If you think that 32% of $71,456 a year is $6,000 a month, it explains why you still rent and don’t own a house. You can’t do simple arithmetic.

In Massachusetts, Florida and New York, Americans spend 32.9%, 32.6% and 31.2% of their income respectively on rent. Assuming you make $71,456 (the mean American income as of 2022), if you live in the Sunshine State, you’re actually sitting under a dark cloud: paying close to $6,000 a month in rent, based on those income and 32.9% figures.

I really don’t know where they are getting these “average” numbers from. Florida has a median household income of $61,777. (source: US Census bureau) When you want to borrow money for a home purchase, lenders want you to have a Debt to Mortgage ratio of no more than 35%, and a total Debt to Income ratio of no more than 50%. So that equates to a payment of $1650 per month for housing (35%) and all monthly debts that are no more than $2,575 per month. (including housing)

In most places, that gets you a pretty decent place to live. There are places claiming that the median one bedroom apartment in Florida costs are higher than they really are. Rent.com claims that renting a one bedroom in Miami costs an average of $3,250 a month. That’s about average in places like South Beach, but South Beach is a VERY expensive area where oceanfront condos regularly rent out for $25,000 a month. But if you don’t make a pile of money, don’t live in Miami Beach.

Closer to my home, there is the Orlando area. There are over 900 one bedroom apartments there for less than $1,600 a month. Go out to the suburbs, and the rents are even less. You can rent houses that are a short commute away, and pay $1,600 a month for a three bedroom house.

The problem is that people want luxury living in the most desirable areas and think it should be free. IF you are living on minimum wage, expect a minimum standard of living. My mom used to call that “Having a champagne and caviar taste on a beer and crackers budget.”

Categories: economics

7 Comments

EN2 SS · March 5, 2023 at 8:38 am

Obviously you’re racist and aren’t willing to give the freeloaders all that they are entitled to. ;=/

SiG · March 5, 2023 at 9:06 am

At the risk of being the “ackshually” guy, median and average are only the same number in a Gaussian (aka “normal”) distribution. Income is definitely NOT a Gaussian distribution. It’s very heavily skewed to the low end.

All that aside, how they can get those numbers is still way beyond me. 32.9% of $71,456 isn’t remotely close to $6,000/month. I think that requires not being able to run a “four banger” calculator.

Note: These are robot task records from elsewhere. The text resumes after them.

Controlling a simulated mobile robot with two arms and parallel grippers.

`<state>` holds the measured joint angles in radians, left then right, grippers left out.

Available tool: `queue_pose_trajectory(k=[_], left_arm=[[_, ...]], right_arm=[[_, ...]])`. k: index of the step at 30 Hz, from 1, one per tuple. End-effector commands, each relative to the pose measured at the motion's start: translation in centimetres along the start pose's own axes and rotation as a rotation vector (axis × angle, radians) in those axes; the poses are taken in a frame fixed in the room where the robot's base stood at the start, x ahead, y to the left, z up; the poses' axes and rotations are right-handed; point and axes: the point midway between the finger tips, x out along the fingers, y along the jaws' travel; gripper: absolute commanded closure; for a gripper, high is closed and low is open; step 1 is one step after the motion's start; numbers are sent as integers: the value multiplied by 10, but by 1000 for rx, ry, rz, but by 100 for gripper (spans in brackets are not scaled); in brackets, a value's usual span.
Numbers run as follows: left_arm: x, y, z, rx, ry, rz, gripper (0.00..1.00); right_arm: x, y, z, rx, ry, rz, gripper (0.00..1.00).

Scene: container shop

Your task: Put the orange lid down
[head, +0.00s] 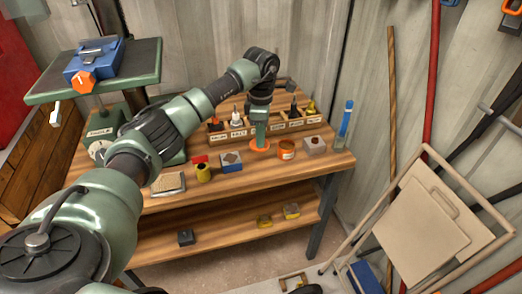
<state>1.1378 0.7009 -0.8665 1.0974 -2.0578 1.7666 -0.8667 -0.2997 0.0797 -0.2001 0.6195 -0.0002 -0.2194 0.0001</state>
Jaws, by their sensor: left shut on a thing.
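The orange lid (260,147) is a flat round disc at the middle of the wooden workbench (231,190). My left gripper (260,141) points straight down and is shut on the lid. The lid is at or just above the bench top; I cannot tell if it touches. My right gripper is not in view.
A wooden rack (240,132) with labelled slots holds small bottles behind the lid. A blue tube (346,117) stands at the right end. The bench front is mostly clear.

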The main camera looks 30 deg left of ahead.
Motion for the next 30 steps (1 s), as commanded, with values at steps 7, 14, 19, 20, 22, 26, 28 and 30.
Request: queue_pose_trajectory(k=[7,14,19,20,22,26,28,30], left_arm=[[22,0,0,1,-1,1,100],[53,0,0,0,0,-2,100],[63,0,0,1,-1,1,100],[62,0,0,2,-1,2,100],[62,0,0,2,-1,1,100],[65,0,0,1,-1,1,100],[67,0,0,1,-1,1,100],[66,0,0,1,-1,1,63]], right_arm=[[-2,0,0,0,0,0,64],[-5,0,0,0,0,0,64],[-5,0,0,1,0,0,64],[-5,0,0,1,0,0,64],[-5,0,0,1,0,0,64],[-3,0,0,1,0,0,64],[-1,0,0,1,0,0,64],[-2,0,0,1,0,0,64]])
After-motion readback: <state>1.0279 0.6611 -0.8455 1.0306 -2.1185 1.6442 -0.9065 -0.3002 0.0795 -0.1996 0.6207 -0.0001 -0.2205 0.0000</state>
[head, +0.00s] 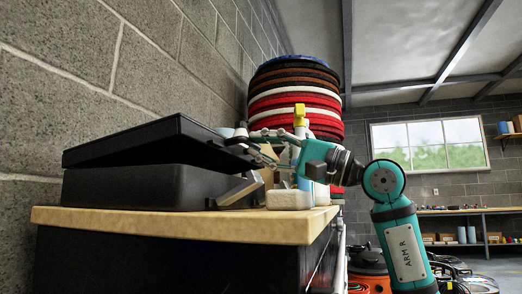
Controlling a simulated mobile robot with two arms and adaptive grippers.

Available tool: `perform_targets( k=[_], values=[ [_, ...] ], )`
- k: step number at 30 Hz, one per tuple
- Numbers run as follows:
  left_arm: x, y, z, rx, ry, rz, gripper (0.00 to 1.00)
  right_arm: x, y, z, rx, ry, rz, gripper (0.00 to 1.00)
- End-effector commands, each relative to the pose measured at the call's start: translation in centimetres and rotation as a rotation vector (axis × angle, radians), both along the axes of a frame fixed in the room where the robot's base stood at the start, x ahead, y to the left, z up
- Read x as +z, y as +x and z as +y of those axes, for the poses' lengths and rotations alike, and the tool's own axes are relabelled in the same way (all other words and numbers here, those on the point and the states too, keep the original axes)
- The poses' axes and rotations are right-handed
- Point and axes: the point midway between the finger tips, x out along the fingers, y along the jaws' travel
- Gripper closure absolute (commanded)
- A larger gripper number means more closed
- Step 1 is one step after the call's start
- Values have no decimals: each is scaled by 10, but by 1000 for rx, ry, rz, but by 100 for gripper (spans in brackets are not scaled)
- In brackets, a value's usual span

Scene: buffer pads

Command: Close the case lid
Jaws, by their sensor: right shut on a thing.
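A black case (130,187) sits on the wooden worktop against the block wall, at the left of the head view. Its black lid (145,142) is partly open, tilted above the base with a wedge-shaped gap that widens to the right. My right gripper (250,146) reaches in from the right and is shut on the lid's right edge. The exact contact of its fingertips is small and partly hidden. A latch or bracket (238,191) sticks out at the case's right front side. My left gripper is not in view.
The worktop (180,222) has a free front edge. A tall stack of coloured round pads (293,88) rises behind. A window and shelves lie farther back.

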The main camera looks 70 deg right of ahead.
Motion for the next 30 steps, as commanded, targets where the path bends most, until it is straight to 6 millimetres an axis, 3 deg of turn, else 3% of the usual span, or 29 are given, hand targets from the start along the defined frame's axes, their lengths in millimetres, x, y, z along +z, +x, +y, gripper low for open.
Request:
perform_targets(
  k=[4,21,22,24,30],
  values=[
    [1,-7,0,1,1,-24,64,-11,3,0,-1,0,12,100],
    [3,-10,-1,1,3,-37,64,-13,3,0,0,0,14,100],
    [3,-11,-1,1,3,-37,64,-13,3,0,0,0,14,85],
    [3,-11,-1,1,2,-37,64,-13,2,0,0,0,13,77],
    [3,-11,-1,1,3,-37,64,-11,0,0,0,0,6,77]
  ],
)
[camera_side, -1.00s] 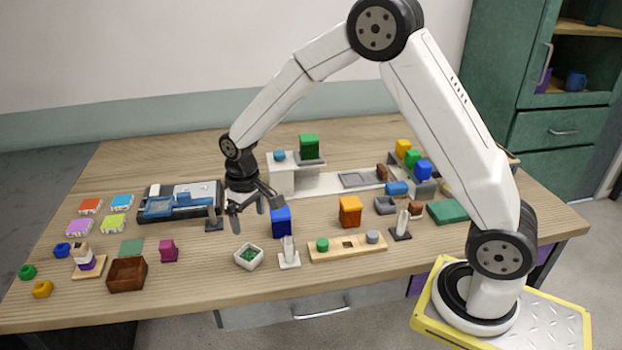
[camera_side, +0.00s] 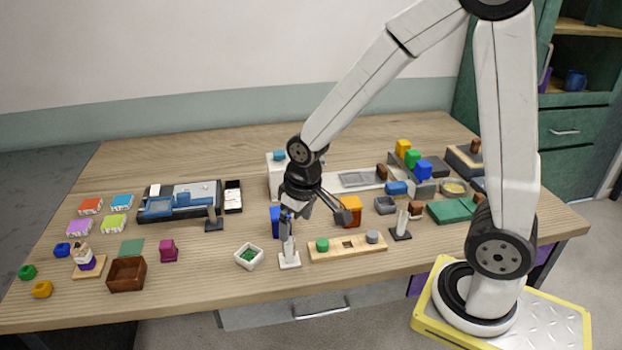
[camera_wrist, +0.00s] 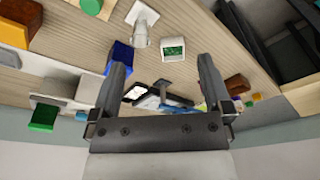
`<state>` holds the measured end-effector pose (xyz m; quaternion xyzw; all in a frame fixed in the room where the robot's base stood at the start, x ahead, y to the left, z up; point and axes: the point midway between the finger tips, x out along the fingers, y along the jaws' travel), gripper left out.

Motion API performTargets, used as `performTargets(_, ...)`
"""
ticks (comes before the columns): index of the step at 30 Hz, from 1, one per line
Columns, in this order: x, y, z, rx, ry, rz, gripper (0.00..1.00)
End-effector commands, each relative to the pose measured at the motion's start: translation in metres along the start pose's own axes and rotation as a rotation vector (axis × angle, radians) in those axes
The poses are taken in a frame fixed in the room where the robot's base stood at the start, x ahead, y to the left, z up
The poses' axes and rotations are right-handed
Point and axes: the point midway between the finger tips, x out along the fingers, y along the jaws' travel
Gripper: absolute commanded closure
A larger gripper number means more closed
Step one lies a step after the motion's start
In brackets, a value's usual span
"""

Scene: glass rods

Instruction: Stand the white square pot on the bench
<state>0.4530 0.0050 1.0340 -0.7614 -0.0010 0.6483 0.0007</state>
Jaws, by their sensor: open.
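The white square pot (camera_side: 248,256) sits on the wooden bench (camera_side: 200,277) near its front edge, with a speckled green filling showing in its opening. I cannot tell for sure whether it is upright or tipped. In the wrist view the pot (camera_wrist: 173,52) shows beyond my fingers, its green opening facing the camera. My gripper (camera_side: 319,215) is open and empty, above the bench to the right of the pot and apart from it. My fingers (camera_wrist: 163,68) are spread wide in the wrist view, with nothing between them.
A white post on a base (camera_side: 289,258) stands just right of the pot. A blue block (camera_side: 275,221) and an orange block (camera_side: 351,211) are close to my gripper. A wooden peg board (camera_side: 348,248) lies to the right. The bench left of the pot, up to the magenta block (camera_side: 169,250), is clear.

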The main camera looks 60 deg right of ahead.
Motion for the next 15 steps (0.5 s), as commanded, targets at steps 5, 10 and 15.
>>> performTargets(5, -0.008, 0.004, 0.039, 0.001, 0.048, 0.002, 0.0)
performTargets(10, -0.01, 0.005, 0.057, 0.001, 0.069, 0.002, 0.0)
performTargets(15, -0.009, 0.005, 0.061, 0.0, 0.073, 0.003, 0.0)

    Divemedic · March 5, 2023 at 9:16 am

    Yeah, when people talk about “average” they usually mean the sum of the samples divided by the number of samples. In this case, it would be all incomes divided by the number of workers. This is the “mean”
    Median income would be the income that divides the total workforce in half.
    In the system of incomes, a relative few earning 8 figures would skew the “average” higher. This is seen in the median being much lower than the mean.

      exile1981 · March 6, 2023 at 1:02 am

      Umm that only works if you use common core math. Actually they divided the anual income by 12 months to get 6k but forgot to multiply by the %.

Henry · March 5, 2023 at 11:42 am

Don’t forget that the average (and perhaps the majority of) reporter suffers from innumeracy, an inability to do basic math and statistics. And since “journalism” no longer includes editing or actual fact-checking, numerical errors abound in many news stories, especially when erroneous math supports the official narrative.

    Roy · March 5, 2023 at 6:58 pm

    Oh it’s much worse than that. They’re in the business of writing and they can’t even do simple English grammar.

Honk Honk · March 6, 2023 at 12:08 pm

Math is a construct of the white male patriarchy and all numbers will be redistributed in the spirit of egalitarian equity.